A FORWARD STRATEGY FOR DEMOCRACY PROMOTION IN 2008 AND BEYOND: REGAINING THE MOMENTUM,
The House of Commons

I want to thank Bruce George for that kind introduction. As I learned when he visited me in Washington a couple of months ago, Bruce George is a real fighter for democracy within the OSCE Parliamentary Assembly. Our Westminster venue is not only the place where the idea of parliamentary democracy originated, as he suggested. It’s also the place from which President Reagan launched the National Endowment for Democracy with his Westminster Address on June 8, 1982. We celebrated the 25 th anniversary of that great address just last June by gifting the NED’s papers to the Library of Congress.

And so it’s a great pleasure for me to address this forum of the Westminster Foundation for Democracy and the Henry Jackson Society. The Westminster Foundation has been the NED’s partner in the United Kingdom since it was founded in 1992 and we organized a forum where its representatives were able to explain the new organization to a Washington audience. I’m especially delighted that the Henry Jackson Society is also the sponsor of this event since Scoop Jackson, the late senator from the state of Washington, was one of my heroes. His was the only presidential campaign I ever worked in. The occasion was the Massachusetts primary in 1972, which happened to coincide with North Vietnam’s Massive Easter Offensive in Vietnam, which inflamed anti-war passions in the U.S. Scoop was not a dove, and he got all of 1% of the vote in that primary which was won by George McGovern, the eventual nominee. Scoop ran a stronger campaign in 1976, but he ultimately lost the nomination that year to Jimmy Carter. Still, he represented a very large idea – a sophisticated, hard-headed democratic internationalism, what the Society calls “democratic geopolitics.” Jackson’s world view had its roots in Norwegian social democracy and the American tradition of Cold War liberalism, a perspective that was transatlantic to its core and which provides an appropriate background and framework for our discussion today.

It happened that I proposed the title of today’s talk – “A Forward Strategy for Democracy Promotion in 2008 and Beyond” – in an email to the Society’s Director Alan Mendoza on December 21 st, which was just six days before the assassination of Benazir Bhutto. I had just returned from Pakistan, and I wanted to talk about it as one of several important countries – the others being Venezuela and Serbia — where I could see an emerging possibility for a democratic opening. A breakthrough in at least one of these countries, I hoped, would not just be a victory in itself, but would also help reverse the backlash against democracy which had made the recent period such a difficult one for the NED, its grantees, and for everyone involved in the effort to advance democracy.
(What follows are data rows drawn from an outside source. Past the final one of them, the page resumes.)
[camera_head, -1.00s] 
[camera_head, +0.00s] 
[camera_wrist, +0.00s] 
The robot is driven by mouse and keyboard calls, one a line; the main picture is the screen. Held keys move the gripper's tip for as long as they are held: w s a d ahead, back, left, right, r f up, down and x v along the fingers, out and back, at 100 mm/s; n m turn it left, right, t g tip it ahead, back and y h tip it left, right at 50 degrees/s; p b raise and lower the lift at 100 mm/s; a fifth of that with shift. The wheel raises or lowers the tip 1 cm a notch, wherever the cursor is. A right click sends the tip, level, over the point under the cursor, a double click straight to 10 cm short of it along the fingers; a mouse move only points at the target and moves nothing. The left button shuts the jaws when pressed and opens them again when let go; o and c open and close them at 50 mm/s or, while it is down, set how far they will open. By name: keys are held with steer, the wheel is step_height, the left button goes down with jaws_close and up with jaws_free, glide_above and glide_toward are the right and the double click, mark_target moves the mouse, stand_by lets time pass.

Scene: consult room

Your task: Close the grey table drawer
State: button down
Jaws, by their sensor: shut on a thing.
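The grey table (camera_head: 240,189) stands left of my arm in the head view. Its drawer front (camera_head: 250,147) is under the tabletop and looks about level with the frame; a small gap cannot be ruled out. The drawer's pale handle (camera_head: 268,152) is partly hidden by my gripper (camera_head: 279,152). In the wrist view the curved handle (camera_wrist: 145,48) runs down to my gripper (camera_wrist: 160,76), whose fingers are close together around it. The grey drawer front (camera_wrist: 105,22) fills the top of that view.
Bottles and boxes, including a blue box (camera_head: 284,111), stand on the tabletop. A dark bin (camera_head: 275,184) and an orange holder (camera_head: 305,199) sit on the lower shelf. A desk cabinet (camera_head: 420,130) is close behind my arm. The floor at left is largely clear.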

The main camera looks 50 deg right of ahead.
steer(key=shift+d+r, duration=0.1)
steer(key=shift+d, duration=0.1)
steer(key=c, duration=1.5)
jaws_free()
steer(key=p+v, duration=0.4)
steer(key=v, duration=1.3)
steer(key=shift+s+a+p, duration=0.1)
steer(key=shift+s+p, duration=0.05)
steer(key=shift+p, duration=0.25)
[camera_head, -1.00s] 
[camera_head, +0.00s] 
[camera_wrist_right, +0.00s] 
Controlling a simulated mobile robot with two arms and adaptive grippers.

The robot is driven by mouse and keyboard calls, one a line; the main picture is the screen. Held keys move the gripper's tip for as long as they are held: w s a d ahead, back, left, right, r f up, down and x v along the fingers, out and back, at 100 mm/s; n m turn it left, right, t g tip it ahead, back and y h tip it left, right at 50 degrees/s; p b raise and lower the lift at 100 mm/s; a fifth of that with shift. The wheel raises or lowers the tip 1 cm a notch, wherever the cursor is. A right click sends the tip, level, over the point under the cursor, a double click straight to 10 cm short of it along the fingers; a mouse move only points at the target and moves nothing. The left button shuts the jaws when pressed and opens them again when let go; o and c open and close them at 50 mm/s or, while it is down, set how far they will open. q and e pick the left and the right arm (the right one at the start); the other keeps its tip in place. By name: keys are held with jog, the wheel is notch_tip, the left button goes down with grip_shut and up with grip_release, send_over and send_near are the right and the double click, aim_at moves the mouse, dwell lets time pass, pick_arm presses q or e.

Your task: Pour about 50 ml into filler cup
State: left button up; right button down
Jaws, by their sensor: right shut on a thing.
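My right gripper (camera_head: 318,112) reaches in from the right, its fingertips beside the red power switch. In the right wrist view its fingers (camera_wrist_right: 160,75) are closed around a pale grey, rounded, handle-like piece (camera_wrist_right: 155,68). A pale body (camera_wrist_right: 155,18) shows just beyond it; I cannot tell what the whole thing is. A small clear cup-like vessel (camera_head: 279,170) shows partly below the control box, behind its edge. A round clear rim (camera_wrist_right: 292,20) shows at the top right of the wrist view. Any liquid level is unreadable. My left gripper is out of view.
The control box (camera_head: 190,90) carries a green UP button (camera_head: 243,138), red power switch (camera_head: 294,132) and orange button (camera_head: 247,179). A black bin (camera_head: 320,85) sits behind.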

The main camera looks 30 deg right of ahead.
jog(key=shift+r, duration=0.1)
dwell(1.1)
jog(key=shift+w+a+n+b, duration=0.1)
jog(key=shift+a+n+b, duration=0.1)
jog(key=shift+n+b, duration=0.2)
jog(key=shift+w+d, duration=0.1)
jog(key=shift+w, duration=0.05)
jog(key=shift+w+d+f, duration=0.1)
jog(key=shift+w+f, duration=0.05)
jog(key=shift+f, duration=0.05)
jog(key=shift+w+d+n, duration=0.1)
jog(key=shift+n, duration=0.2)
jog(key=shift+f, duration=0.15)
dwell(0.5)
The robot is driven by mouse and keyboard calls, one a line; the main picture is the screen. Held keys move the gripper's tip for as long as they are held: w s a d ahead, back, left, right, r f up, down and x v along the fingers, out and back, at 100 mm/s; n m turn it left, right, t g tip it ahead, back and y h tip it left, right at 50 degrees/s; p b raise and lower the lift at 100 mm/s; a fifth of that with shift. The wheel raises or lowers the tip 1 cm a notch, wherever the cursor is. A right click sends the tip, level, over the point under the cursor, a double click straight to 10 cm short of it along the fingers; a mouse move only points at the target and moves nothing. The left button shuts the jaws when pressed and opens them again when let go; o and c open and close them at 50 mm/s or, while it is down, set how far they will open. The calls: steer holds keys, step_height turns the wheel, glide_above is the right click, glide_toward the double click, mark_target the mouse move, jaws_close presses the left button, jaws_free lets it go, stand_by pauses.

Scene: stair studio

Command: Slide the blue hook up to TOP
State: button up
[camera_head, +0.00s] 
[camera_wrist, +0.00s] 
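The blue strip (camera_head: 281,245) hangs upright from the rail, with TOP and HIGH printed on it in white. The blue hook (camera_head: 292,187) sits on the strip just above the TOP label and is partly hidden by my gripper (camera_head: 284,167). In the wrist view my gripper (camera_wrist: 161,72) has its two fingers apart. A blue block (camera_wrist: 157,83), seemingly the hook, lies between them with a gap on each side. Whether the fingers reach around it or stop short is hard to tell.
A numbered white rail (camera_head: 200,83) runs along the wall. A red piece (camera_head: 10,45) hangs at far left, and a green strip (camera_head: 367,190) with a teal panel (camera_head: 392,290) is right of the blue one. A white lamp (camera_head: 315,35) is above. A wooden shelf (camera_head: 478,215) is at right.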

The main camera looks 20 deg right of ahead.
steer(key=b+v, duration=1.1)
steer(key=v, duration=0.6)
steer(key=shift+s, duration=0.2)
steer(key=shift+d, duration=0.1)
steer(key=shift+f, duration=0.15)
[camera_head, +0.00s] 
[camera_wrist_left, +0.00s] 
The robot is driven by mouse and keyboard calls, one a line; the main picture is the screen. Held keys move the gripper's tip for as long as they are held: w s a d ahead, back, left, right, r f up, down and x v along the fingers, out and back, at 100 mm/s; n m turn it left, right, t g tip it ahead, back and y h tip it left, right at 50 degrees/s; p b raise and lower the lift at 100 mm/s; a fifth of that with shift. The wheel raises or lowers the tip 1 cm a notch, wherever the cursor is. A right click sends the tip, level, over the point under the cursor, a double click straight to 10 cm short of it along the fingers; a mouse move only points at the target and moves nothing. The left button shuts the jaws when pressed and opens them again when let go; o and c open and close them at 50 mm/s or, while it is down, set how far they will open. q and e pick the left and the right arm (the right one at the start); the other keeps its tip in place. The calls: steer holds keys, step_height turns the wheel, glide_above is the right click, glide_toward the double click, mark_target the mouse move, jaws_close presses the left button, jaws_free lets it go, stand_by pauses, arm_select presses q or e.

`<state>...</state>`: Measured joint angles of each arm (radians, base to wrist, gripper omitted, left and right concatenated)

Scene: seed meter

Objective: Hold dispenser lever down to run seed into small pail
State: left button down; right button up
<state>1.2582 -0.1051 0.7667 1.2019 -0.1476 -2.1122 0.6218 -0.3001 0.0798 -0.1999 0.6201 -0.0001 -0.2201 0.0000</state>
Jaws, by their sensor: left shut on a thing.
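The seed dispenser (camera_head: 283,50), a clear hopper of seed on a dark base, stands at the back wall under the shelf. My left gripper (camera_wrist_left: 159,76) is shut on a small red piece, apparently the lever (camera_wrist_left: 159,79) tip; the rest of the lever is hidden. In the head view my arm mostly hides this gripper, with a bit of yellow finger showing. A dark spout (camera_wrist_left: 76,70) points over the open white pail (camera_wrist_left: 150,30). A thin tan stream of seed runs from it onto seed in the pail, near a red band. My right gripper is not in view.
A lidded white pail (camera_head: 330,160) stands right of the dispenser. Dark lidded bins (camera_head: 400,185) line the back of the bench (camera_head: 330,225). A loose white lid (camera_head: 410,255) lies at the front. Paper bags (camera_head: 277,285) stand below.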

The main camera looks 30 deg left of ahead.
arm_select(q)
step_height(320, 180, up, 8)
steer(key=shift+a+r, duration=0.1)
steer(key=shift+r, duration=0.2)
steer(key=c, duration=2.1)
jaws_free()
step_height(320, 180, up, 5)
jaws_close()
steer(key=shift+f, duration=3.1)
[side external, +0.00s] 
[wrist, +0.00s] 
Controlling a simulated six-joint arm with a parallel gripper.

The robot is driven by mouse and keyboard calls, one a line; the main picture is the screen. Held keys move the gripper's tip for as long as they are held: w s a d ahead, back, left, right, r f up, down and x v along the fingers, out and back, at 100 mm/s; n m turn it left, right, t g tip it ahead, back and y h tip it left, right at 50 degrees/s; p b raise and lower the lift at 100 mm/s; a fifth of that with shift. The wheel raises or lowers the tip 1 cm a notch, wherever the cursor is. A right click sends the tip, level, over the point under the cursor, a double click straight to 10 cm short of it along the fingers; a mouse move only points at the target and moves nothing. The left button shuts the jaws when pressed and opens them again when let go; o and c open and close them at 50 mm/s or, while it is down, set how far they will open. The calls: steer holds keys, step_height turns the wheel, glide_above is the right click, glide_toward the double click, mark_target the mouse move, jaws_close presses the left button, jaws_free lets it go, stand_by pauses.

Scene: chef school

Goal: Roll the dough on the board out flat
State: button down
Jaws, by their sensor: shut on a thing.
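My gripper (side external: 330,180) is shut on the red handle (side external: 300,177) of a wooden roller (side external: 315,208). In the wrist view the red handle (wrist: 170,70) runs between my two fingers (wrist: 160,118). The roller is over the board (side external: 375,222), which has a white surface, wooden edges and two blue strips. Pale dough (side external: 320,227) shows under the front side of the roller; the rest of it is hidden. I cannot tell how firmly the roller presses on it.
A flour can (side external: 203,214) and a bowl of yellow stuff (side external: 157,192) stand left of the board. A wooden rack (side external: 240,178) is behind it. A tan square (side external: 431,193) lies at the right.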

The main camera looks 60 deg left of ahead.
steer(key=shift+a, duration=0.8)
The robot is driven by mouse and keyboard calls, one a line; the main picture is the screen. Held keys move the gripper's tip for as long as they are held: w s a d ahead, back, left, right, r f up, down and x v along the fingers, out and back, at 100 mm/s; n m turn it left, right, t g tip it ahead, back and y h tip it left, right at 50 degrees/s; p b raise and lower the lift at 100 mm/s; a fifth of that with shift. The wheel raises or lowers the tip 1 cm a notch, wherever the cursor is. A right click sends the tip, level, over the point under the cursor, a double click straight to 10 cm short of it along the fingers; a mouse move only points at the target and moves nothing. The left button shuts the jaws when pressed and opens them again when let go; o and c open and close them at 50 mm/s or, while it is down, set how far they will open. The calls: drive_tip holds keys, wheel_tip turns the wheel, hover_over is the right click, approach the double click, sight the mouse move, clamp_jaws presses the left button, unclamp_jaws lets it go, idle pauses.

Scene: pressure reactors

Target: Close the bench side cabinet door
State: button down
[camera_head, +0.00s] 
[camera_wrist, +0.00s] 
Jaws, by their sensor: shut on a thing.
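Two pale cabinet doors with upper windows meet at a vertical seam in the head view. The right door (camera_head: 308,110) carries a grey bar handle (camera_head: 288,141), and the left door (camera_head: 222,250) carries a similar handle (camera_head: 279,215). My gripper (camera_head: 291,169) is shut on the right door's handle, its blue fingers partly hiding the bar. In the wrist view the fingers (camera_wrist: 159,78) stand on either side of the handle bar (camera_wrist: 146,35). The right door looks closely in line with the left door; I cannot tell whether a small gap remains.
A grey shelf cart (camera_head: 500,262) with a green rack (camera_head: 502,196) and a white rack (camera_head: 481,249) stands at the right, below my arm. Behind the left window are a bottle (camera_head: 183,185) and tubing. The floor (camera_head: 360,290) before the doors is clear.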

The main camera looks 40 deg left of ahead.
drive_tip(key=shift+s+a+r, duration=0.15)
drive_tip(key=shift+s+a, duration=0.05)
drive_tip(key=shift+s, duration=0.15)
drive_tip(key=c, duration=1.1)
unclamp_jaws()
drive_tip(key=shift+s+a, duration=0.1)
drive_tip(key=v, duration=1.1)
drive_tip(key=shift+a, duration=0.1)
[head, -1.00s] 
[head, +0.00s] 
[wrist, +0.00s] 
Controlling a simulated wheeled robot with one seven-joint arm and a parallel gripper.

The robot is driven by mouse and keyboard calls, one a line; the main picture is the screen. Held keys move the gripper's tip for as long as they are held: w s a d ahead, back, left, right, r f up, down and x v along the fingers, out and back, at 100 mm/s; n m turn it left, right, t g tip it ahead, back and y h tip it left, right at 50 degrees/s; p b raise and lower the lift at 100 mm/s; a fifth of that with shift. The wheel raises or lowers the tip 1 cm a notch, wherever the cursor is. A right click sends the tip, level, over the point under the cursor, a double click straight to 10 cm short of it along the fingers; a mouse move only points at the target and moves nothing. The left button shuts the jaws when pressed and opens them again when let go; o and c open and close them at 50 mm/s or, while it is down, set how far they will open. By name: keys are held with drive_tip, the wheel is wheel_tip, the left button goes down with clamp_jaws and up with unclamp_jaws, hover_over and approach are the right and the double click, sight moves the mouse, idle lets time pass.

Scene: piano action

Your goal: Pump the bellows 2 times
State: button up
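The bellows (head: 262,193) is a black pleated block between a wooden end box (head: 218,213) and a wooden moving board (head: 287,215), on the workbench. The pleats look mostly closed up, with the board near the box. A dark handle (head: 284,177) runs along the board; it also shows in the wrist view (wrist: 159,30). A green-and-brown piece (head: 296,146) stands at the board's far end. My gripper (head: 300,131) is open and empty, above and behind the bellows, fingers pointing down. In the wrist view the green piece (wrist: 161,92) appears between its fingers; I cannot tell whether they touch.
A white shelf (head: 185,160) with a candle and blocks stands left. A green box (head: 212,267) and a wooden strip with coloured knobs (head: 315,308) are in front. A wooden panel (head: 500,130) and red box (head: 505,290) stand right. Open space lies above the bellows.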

Of course, even where I saw the possibility of a democratic opening, it was clear that the democrats in these countries would be facing a difficult uphill struggle against powerful, determined, and entrenched anti-democratic forces. Still, I thought there were reasons for cautious optimism. In Venezuela, for example, the emergence of a democratic student movement and the defeat of President Hugo Chavez’s constitutional-amendment referendum were signs that the tide was beginning to turn against the growth of autocratic populism over the last decade. The inevitable “supervised independence” of Kosovo raised the specter of a nationalist backlash in Serbia, but there was also a good chance that the long-awaited resolution of this emotional issue would finally allow Serbia to put the issue of Kosovo behind it and begin to focus on becoming part of modern Europe, a goal shared by the majority in the country. A positive turn in Serbia would also tilt the balance against the revival of Russian-backed autocracy in the region. The results of yesterday’s presidential election in Serbia, with the Radical Party leader Tomislav Nikolic coming out ahead in the first round, suggest that events could well evolve in a much more troubling way.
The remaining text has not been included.